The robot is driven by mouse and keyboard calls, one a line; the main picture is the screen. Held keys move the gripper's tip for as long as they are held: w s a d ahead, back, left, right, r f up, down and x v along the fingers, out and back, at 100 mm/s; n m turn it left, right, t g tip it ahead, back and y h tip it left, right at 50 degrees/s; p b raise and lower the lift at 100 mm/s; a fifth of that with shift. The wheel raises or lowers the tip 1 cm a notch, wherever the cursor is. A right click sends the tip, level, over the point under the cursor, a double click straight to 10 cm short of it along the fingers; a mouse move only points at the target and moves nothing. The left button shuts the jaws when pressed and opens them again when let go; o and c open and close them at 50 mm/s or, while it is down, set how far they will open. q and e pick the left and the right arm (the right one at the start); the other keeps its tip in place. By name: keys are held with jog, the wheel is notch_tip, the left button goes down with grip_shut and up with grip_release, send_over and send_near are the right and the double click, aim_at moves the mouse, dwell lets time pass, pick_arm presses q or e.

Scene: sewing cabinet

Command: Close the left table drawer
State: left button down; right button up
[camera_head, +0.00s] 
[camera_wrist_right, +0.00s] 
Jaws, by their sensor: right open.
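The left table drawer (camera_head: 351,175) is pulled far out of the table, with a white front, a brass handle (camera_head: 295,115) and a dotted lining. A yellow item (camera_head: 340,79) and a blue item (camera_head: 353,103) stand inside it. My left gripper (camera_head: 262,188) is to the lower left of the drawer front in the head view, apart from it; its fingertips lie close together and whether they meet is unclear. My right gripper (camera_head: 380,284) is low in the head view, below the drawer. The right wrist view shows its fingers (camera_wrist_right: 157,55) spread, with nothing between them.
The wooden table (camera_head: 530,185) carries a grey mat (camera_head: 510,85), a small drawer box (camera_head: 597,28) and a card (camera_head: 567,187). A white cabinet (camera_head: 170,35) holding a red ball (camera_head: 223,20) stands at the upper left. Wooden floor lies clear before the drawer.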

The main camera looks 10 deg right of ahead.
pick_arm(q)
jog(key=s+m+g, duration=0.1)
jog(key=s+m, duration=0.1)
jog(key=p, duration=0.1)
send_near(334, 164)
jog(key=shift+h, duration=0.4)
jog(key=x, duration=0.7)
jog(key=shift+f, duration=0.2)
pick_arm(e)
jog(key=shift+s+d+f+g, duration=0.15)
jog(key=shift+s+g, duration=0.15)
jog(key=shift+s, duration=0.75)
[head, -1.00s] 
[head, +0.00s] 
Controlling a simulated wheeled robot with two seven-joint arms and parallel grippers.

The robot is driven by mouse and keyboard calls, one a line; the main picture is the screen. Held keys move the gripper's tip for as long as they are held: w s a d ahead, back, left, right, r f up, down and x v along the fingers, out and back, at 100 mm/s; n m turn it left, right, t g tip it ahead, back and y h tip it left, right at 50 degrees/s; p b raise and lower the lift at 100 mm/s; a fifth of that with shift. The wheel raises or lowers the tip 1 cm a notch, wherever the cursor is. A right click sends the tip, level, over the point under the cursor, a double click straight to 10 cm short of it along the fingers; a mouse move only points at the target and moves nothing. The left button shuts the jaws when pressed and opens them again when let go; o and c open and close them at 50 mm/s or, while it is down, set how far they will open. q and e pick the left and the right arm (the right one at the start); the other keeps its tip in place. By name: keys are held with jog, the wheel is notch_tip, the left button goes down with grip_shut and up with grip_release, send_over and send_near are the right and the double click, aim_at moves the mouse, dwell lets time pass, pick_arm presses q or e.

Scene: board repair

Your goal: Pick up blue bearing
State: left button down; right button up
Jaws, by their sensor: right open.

» **Exercise objective**
Pull every line containing the word "Scene" out of the material and copy it.

» **Output for this task**
Scene: sewing cabinet
Scene: board repair

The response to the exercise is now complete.